Investing is about returns, and, in private equity, how those returns are distributed to investors is dictated by the waterfall provisions of the Limited Partnership Agreement.

Until recently, many investors paid less attention to this important calculation than they should, mainly because of the complexity of the calculation and the difficulty in getting enough detailed information to review it for reasonableness.

The Importance of Distribution Waterfalls

Part of the problem lies in the lack of consistency around the data General Partners (GPs) provide to their investors, but the complexity of the waterfall calculations has also created a considerable barrier. While most Limited Partners (LPs) have developed a level of comfort and familiarity with the more straightforward calculations used to determine management fees, the distribution waterfall is more complicated and nonstandard, which can make even the most seasoned LP feel out of their comfort zone.

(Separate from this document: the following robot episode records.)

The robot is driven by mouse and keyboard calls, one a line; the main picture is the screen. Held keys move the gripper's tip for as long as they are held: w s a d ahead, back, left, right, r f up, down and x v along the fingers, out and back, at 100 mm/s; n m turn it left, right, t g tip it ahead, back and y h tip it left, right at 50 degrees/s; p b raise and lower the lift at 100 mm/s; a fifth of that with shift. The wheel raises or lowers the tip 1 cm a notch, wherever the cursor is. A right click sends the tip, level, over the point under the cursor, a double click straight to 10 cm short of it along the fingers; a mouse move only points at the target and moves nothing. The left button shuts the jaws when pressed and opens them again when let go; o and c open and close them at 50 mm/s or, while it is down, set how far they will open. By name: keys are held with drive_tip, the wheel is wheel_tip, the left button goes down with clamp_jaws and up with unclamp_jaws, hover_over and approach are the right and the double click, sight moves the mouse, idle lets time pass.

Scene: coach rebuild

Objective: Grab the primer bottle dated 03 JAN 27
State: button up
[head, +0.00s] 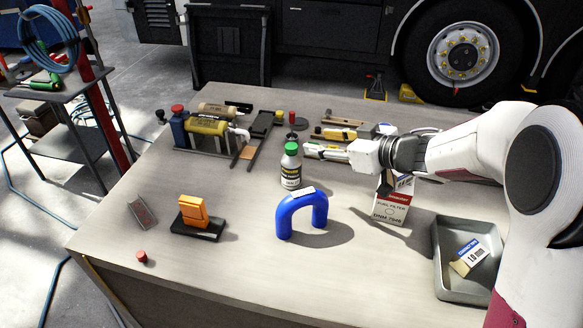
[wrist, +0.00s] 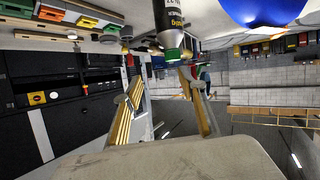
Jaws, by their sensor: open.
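No other primer bottle is clearly visible.
A blue curved hose (head: 283,215) stands in front of the bottle. A fuel filter box (head: 391,208) stands under my arm. A grey tray (head: 441,262) is at right, an orange block (head: 193,208) at left. Tubes and a rack (head: 205,127) are behind. The front bench is mostly clear.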

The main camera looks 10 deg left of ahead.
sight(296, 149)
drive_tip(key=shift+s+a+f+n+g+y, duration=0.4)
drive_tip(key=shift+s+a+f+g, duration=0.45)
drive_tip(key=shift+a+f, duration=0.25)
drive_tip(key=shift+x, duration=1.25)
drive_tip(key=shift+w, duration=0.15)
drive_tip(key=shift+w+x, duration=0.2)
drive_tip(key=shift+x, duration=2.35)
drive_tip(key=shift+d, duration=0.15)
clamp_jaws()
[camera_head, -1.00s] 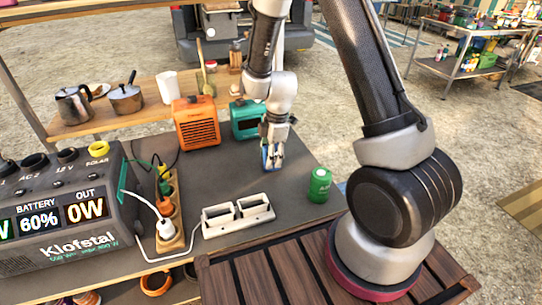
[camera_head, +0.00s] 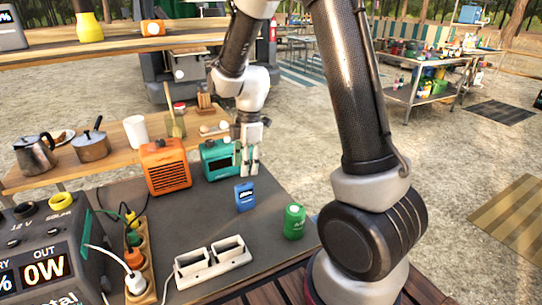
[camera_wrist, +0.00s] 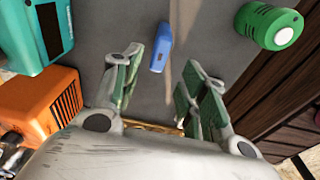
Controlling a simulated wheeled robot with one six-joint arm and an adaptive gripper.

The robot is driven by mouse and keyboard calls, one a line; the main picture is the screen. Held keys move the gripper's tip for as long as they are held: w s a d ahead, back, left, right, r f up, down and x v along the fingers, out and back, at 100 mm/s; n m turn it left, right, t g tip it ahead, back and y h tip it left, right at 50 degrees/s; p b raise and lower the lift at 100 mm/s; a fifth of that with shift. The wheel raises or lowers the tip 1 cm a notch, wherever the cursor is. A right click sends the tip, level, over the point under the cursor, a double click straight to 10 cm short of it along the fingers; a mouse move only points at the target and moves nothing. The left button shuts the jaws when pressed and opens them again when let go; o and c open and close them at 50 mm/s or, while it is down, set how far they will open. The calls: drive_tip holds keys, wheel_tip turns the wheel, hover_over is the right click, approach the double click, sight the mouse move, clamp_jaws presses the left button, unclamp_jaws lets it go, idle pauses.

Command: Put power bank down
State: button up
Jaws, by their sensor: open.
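The blue power bank (camera_head: 245,197) stands on the dark grey table top (camera_head: 190,215), to the right of the table's middle. My gripper (camera_head: 247,168) is open and empty, above and behind the power bank in the head view. In the wrist view the power bank (camera_wrist: 161,47) lies beyond the two spread fingertips (camera_wrist: 162,70), apart from both of them.
A green cylinder (camera_head: 294,222) stands right of the power bank. A teal box (camera_head: 218,160) and an orange box (camera_head: 165,166) stand behind. A white two-slot holder (camera_head: 212,263), a power strip (camera_head: 137,255) and a power station (camera_head: 45,262) are in front and left.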

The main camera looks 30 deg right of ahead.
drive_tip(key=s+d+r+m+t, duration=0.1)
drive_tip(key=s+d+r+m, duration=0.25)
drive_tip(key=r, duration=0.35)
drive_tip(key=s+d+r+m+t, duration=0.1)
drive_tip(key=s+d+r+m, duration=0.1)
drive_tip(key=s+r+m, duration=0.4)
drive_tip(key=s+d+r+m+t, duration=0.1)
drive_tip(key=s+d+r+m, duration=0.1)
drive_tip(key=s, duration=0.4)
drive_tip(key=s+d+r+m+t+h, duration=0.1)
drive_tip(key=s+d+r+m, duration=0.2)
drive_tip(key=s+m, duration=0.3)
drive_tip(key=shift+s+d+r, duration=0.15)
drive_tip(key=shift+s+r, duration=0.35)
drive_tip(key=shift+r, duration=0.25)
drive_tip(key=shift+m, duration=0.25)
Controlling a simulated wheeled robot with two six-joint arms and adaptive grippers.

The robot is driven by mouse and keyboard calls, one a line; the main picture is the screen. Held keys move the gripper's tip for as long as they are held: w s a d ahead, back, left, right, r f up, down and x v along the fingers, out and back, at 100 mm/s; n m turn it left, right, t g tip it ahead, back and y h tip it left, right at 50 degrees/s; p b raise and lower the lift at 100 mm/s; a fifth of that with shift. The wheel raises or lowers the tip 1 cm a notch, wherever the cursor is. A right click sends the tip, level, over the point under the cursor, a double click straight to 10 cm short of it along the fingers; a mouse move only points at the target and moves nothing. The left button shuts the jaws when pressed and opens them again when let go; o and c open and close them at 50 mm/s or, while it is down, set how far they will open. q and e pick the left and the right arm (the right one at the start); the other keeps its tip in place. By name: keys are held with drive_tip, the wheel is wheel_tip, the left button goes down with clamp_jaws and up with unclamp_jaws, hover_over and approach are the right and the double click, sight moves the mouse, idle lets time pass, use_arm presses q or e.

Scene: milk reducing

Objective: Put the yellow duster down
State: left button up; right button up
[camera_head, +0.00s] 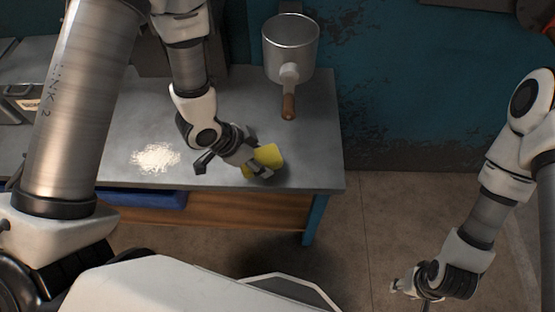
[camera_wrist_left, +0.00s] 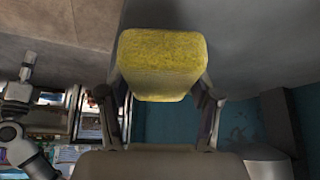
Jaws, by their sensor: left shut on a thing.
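The yellow duster (camera_head: 268,156) is a soft yellow block near the right front part of the grey table (camera_head: 215,178). My left gripper (camera_head: 256,168) is shut on the yellow duster, low over the table top. I cannot tell whether the duster touches the table. In the left wrist view the duster (camera_wrist_left: 160,62) sits between the two fingers of the left gripper (camera_wrist_left: 160,98). My right gripper (camera_head: 408,288) is over the floor at the lower right, away from the table, and its jaws are too small to read.
A metal pot (camera_head: 290,48) with a wooden handle (camera_head: 288,105) stands at the back right of the table. A pale shiny patch (camera_head: 156,157) lies left of my left gripper. A metal box (camera_head: 20,100) is at the far left. Bare table lies near the right edge.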

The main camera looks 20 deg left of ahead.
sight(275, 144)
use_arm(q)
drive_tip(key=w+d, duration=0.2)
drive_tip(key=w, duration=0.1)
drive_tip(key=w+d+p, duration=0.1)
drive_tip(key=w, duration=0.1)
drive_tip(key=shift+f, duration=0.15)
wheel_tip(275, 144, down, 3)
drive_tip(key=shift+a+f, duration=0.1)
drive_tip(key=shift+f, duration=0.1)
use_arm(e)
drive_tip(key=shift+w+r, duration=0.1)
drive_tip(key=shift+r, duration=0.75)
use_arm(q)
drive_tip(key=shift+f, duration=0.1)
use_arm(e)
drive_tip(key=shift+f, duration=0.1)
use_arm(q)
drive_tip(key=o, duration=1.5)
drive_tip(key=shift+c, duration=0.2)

Despite the challenges, many LPs are taking the plunge and wading deeper into waterfalls in order to understand and project their impact on investment returns. The sense of urgency has been spurred on by recent cases in which high-profile institutional investors failed to recognize and understand performance fees charged by the GP. Across the board, LPs are becoming more rigorous about monitoring their investments and more proactive about raising potential issues with their GPs.

The work of industry bodies such as the Institutional Limited Partners Association (ILPA) and standards such as the Global Investment Performance Standards (GIPS) is supporting this shift toward more active oversight. By encouraging greater transparency around investment data, these organizations are helping to break open the “black box” and giving LPs the information they need to understand and monitor the waterfall.